サッカーで子どもをぐんぐん伸ばす11の魔法
幼稚園や小学生年代の指導者・親に向けて書かれた名著です。
具体的な練習メニューではなく、子どもにどう接するか?という心構えが書かれています。
子ども扱いせずに、じっくり考させる、判断させる時間的・精神的余裕を、大人が持たなくてはいけないという主張は、改めて重要だと感じました。
指導者や親といった子どもに関わる大人が変わることができれば、日本サッカーも大きく成長できると感じました。
また子どもの指導には、年齢の高い方々が当たった方が良いという考え方は、他の本でも主張されていて、真理に近いのかもしれません。
育成年代 高体連vsJクラブユース 日本サッカーの将来を担うのはどっちだ!?
日本サッカーに於いて、高体連vsJリーグユースという構図は、色々な所で目にすると思います。
テクニックのJリーグユース、メンタルの高体連というイメージで語られます。
実際に育成の現場にいる方へのインタビューを通して、なぜそのイメージになるのか?についての考察が面白いです。
個人的には、高体連の競争意識を植え付ける取り組みやジュニア世代で進路の方向が決まってしまうことが、印象に残りました。
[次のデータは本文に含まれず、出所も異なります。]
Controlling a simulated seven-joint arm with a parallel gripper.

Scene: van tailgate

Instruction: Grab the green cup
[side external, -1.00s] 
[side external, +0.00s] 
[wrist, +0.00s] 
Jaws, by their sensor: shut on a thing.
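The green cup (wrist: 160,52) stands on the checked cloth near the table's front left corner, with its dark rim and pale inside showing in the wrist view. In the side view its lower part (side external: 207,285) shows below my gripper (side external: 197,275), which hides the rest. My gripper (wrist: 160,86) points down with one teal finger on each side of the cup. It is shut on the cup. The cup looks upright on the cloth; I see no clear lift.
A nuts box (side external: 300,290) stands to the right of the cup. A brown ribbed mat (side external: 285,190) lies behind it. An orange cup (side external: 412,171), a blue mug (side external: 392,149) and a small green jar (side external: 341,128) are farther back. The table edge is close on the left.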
プロになった選手しか観ないので、育成年代でどんな取り組みがあって、何が起きているのか?を知ることは、サッカーファンとして大事だと感じました。
最後に
まだまだ自分のサッカー観を築いた本は、たくさんありますが、今回は強引に分野を決めて、3冊ずつ(厳選して?)紹介しました。
より具体的な戦術論やレフェリング、サッカーのスキルといった分野について書かれた本もたくさんあります。
どれか1冊でも興味を持ってもらうきっかけになれば幸いです。